Nigerian, Africa’s most populous country has been experiencing economic turbulence since late 2014, when its yearly Gross Domestic Product (GDP) growth rate dropped from 6.22 per cent to 2.79 per cent in 2015.

Before plunging into recession in 2016, ending the year at about -2 per cent negative growth, the continued decline in prices of international oil has resulted in the drastic fall in federal government’s revenue in recent times.

For instance, a total of N429.127 billion was distributed as Federal Allocation in February, to the federal, states, and local government councils. Gross statutory revenue received for the month was N290.163 billion, which is lower than the N324.990 billion received in the previous month. With this dwindling federal allocation, it has become difficult for state governors to provide the needed infrastructure and social services necessary for enhancing the living standard of its people.

Unfortunately, it appears many State Governors are not being creative in terms of growing IGR. Statistically, state governments generate only 15 per cent of their revenue and depend on federal allocation for further sustenance. Unfortunately, this is no longer sustainable.

In view of this, experts have urged state governments to encourage the use of electronic payments system in order to boost Internally Generated Revenue (IGR). The commencement of lotteries for IGR in Taiwan as well as the introduction of a ‘New Act of China Taxation’ enacted on May 1, 2001, basically provided incentives for tax compliance, are just some examples of this new direction.

To speedily aid the country’s transition to a developed economy, there is a need to grow the tax base through innovative and efficient models leveraging on ideas, technologies from the most dynamic economies.

However, some financial institutions are already assisting some states to bridge this gap. For instance, one of the banks that is making strides in this area is Fidelity Bank Plc. The Bank has recorded cumulative collections of over N300 billion in IGR for all the three tiers of government over a period of 10 years.

The bank, according to information gathered, achieved this feat simply by driving efficiency in the revenue collection process, further putting it in pole position to play dominant roles in Nigeria’s burgeoning Electronic Payments and Services Market.

The bank also paved the way for informal sector IGR collections with its successful deployment of the point of sale (PoS) Terminal Tax Collections in Abia, Imo, and Sokoto states. This model has also been requested for and adopted by other state governments.

The bank has also deployed Automated Electronic Motor Vehicle Licence in Sokoto, Anambra, Abia, and Kano states, while successfully deploying the first electronic collection solutions for Ondo, Anambra, and Abia states’ Land Registry Automation Processes.
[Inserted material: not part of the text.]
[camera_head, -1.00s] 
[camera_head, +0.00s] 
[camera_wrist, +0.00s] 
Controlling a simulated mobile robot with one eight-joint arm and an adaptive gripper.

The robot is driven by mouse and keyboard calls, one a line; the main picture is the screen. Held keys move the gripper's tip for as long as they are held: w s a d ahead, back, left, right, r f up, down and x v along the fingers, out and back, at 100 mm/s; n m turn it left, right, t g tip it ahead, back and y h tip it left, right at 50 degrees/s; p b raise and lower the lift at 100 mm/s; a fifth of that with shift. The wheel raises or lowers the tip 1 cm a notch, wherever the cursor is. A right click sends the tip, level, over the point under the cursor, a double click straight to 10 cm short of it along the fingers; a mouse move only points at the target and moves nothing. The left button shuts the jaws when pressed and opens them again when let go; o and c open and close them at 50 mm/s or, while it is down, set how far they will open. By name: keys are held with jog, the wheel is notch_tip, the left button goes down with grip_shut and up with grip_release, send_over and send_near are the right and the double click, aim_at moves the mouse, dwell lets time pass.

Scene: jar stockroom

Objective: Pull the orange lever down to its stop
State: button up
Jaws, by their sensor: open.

Banks in Nigeria began collaborating with governments on IGR collection in the mid-1990s through the duties and other levies collection with the Nigerian Customs Service, and Fidelity Bank was in the vanguard of that.

Working with states to provide support for the deployment of efficient and seamless IGR management systems has meant that states and local governments can help weather the current economic storm and emerge stronger and with a more diversified funding base.